The request: Starting at the line with "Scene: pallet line", copy each line through the last one below exactly as written, without any pictures.

Dataset content:
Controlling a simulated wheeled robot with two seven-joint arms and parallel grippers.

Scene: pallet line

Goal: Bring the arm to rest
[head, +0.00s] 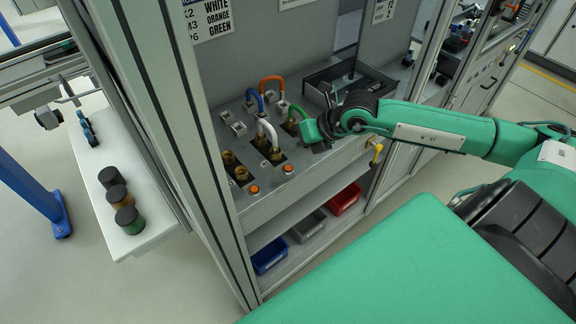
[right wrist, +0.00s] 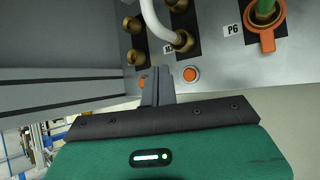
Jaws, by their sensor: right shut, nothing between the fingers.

Result:
Scene: pallet line

Goal: Bring the arm to rest
[head, +0.00s] 
[right wrist, +0.00s] 
Jaws, by their sensor: right shut, nothing between the fingers.

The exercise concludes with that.